As the IAF is not really in a position to depend totally on the indigenous industry to provide capable combat aircraft in the numbers needed to build up the strength of the combat fleet to the authorised level and that too in the required time frame, it becomes a critical necessity for the IAF to look for the possibility of procurement of combat platforms from foreign sources that can be delivered in a respectable time frame. In this context, the proposal to procure 114 Multi-Role Fighter Aircraft (MRFA) with at least fourth-plus generation capability in order to regain and maintain its combat edge over the People’s Liberation Army Air Force of China and its strategic partner, the Pakistan Air Force, becomes highly significant.

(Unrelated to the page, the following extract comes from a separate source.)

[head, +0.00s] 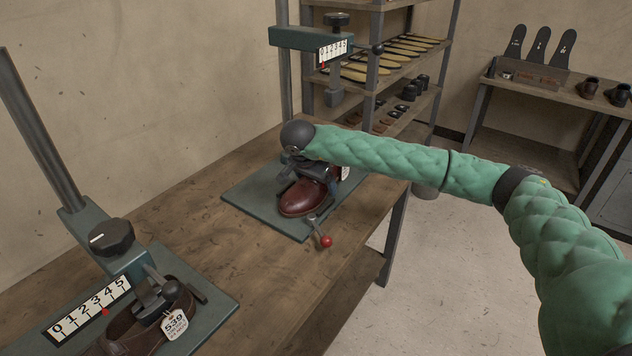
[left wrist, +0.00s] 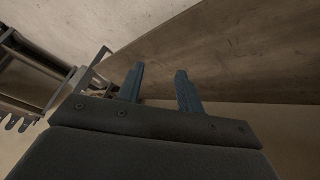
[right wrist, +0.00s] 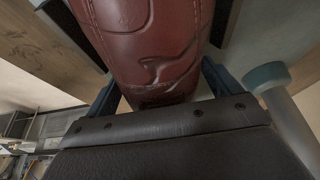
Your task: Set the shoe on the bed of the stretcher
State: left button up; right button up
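A dark red-brown leather shoe (head: 303,197) is over the green base plate (head: 247,196) of the far stretcher, toe toward the front. I cannot tell whether it rests there or is held just above. My right gripper (head: 312,172) reaches it from above and behind. In the right wrist view the shoe (right wrist: 150,45) fills the space between the fingers, which seem to press both sides. The far stretcher's scale head (head: 300,40) is raised high above. My left gripper (left wrist: 160,85) shows only in its wrist view, fingers apart and empty.
A second stretcher (head: 112,262) at the near left holds a brown shoe (head: 135,335) with a tag reading 539. A red-knobbed lever (head: 326,241) sticks out by the far plate. The wooden bench (head: 225,250) is clear between the stretchers. A shelf rack (head: 372,75) stands behind.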

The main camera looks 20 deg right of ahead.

To push forward this acquisition plan, the IAF issued a Request for Information (RFI) in 2018 to which response was received from six global aerospace majors offering their platforms namely Boeing F-15EX, Lockheed Martin F-16 Fighting Falcon (renamed as F-21), Dassault Aviation Rafale, Eurofighter Typhoon, Saab Gripen and Russian United Aircraft Corporation’s MiG-35. Unfortunately more than two years have passed since the issue of the RFI but there has not been any significant progress in the project after receipt of response from global vendors.

The Government needs to appreciate the urgency of acquiring the 114 combat platforms that the IAF needs and move the plan forward without further delay.